YOUR INSTRUCTIONS: Retype only what runs from the beginning of the data through the line with "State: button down"; please omit the pictures and keep every line exact.

GIVEN INFORMATION:
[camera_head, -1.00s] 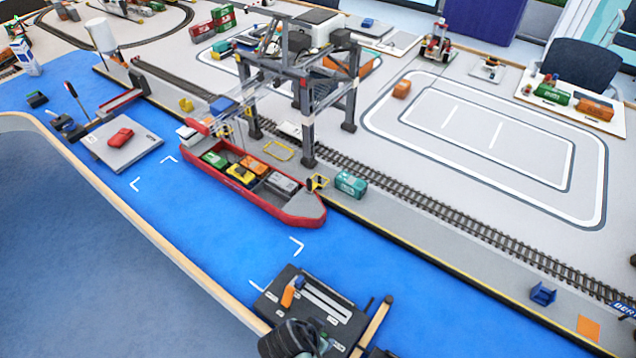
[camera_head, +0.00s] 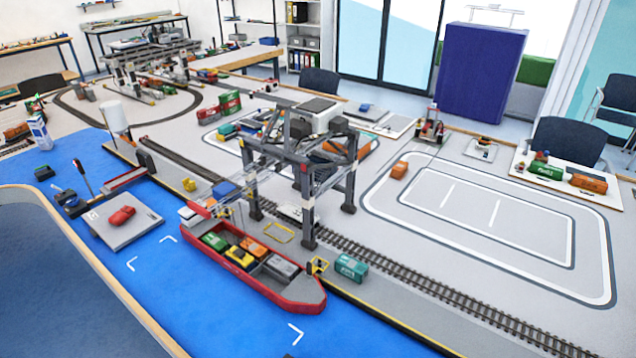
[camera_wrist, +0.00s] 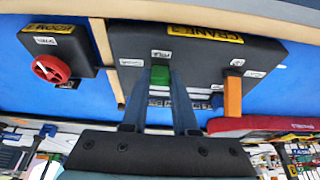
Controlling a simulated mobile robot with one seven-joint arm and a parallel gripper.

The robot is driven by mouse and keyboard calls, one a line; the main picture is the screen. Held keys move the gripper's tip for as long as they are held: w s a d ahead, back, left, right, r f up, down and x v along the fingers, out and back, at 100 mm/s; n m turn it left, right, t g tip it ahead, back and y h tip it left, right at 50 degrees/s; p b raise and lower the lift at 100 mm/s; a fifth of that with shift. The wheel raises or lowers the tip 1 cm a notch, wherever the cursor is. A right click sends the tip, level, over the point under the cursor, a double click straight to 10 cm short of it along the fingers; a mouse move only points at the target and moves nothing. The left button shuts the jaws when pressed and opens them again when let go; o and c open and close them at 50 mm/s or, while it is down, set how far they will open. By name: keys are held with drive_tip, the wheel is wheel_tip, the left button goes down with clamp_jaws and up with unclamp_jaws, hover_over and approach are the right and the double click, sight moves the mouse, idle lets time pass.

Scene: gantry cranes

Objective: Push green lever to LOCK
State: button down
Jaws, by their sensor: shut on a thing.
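In the wrist view, a black control box (camera_wrist: 205,50) carries a yellow plate that seems to read CRANE, and it appears upside down. The green lever (camera_wrist: 160,78) stands up from the box between the two dark fingers of my gripper (camera_wrist: 160,88). My gripper is shut on the green lever. An orange lever (camera_wrist: 232,96) stands to the right, apart from the fingers. Small white labels (camera_wrist: 161,54) sit by the lever slots, too small to read, so I cannot tell which is LOCK. The control box and my gripper are out of the head view.
In the wrist view, a second black box (camera_wrist: 58,55) with a red handwheel (camera_wrist: 50,69) stands left of the control box. In the head view, a gantry crane (camera_head: 305,165) stands over rails beside a red ship (camera_head: 290,290) carrying containers and small vehicles.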

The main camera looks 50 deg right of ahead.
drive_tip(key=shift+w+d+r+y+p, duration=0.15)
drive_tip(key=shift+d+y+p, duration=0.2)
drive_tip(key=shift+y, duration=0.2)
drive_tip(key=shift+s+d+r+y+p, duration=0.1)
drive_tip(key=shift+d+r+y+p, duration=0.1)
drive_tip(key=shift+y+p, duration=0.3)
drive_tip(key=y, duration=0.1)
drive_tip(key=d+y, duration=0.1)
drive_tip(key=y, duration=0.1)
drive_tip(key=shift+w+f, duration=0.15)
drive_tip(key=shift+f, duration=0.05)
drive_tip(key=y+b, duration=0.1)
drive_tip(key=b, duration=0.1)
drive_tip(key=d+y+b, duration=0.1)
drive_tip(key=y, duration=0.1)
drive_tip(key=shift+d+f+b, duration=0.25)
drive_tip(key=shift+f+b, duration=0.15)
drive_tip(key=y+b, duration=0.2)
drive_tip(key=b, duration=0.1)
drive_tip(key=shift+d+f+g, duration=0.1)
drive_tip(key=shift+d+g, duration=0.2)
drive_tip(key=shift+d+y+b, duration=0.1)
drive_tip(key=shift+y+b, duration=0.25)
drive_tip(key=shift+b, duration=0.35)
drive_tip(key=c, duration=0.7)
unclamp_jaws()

WRITTEN SOLUTION:
[camera_head, -1.00s] 
[camera_head, +0.00s] 
[camera_wrist, +0.00s] 
Controlling a simulated mobile robot with one seven-joint arm and a parallel gripper.

The robot is driven by mouse and keyboard calls, one a line; the main picture is the screen. Held keys move the gripper's tip for as long as they are held: w s a d ahead, back, left, right, r f up, down and x v along the fingers, out and back, at 100 mm/s; n m turn it left, right, t g tip it ahead, back and y h tip it left, right at 50 degrees/s; p b raise and lower the lift at 100 mm/s; a fifth of that with shift. The wheel raises or lowers the tip 1 cm a notch, wherever the cursor is. A right click sends the tip, level, over the point under the cursor, a double click straight to 10 cm short of it along the fingers; a mouse move only points at the target and moves nothing. The left button shuts the jaws when pressed and opens them again when let go; o and c open and close them at 50 mm/s or, while it is down, set how far they will open. By name: keys are held with drive_tip, the wheel is wheel_tip, the left button goes down with clamp_jaws and up with unclamp_jaws, hover_over and approach are the right and the double click, sight moves the mouse, idle lets time pass.

Scene: gantry cranes

Objective: Push green lever to LOCK
State: button down

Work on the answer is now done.